Borçlunun ölümü halinde terekenin borçlarından dolayı ölüm günü ile üç gün için takibin geri bırakılacağı hususu yazılıdır. İşbu üç günlük sürenin bitiminden itibaren terekenin borçları için takibata devam olunur. Ancak bu süre içerisinde mirasçılar mirası kabul veya reddetmemiş iseler bu hususta TMK’daki muayyen süreler geçinceye kadar takip geri bırakılır. Mirasın mirasçılar tarafından reddedilmesi ve amme alacağının tereke varlığından alınamaması halinde amme alacağı zamanaşımı süresi sonunda terkin edilir.

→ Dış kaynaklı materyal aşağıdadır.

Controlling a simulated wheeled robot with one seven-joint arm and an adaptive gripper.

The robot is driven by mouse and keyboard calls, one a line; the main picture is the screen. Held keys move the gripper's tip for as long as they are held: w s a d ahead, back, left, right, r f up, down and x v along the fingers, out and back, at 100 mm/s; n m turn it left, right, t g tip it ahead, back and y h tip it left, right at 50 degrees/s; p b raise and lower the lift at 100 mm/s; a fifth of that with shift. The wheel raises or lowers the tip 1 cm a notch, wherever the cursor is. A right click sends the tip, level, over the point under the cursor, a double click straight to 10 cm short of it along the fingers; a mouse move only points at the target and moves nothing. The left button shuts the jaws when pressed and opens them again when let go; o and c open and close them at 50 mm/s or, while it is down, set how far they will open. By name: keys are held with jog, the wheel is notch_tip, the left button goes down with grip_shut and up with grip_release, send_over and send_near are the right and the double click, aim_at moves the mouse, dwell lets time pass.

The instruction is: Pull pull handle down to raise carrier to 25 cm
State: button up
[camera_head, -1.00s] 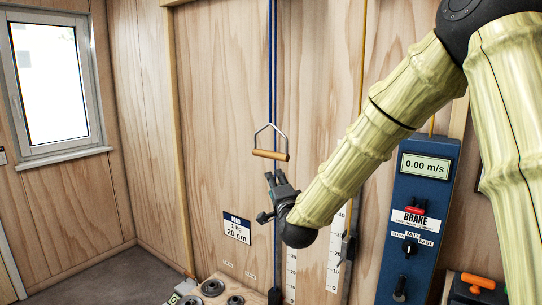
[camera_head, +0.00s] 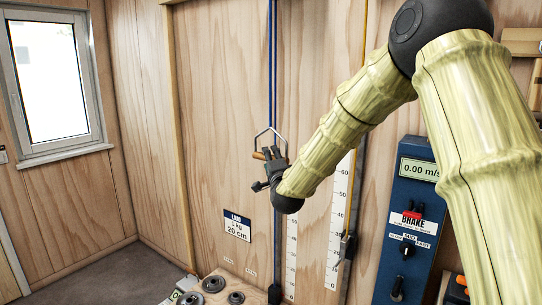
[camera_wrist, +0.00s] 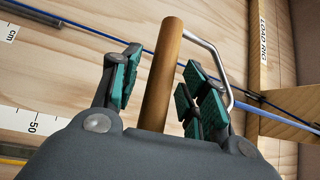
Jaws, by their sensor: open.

Gerek ölüm sonrası alınacak olan veraset ilamı ve akabinde vergi dairesine verilecek olan ölüm beyannamesi gerekse de mirasçılara tahakkuk edecek olan vergi borcunun takip ve tahsil süreci belirli süreler içerisinde gerçekleştirilmesi gerekli işlemlerden olduğundan işbu süreçte hukuki destek alarak ilerlemek faydalı olacaktır.
Saygılarımızla,
Gülaç Hukuk Bürosu
[1] Bkz:213 sayılı Vergi Kanunu, madde12
[2] Bkz: Türk Medeni Kanunu madde 598
[3] Bkz:4721 Sayılı Medeni Kanunu madde 598
[4] Bkz: 213 sayılı Vergi Kanunu, madde 164
[5] Bkz: 213 sayılı Vergi Kanunu, madde 164
[6] Bkz: 213 sayılı Vergi Kanunu, madde16
[7] Ayşe Gınalı, Mükellefin Ölümü Halinde Mirasçıların Sorumluluğu, s.2
[8] Bkz: 213 sayılı Vergi Kanunu, madde150
[9] Bkz: 213 sayılı Vergi Kanunu madde 112/2
[11] Bkz: 4721 Sayılı Medeni Kanunu madde 606
[12] http://www.uzeldanismanlik.com/1258-2/ (E.T. 19.07.2022 13:55)
[13]https://www.mahalliidarelerdergisi.com.tr/pg_163_emlak-vergisine-iliskin-kisitlilik-ve-zamanasimi-uygulamasi (E.T. 19.07.2022 13:58)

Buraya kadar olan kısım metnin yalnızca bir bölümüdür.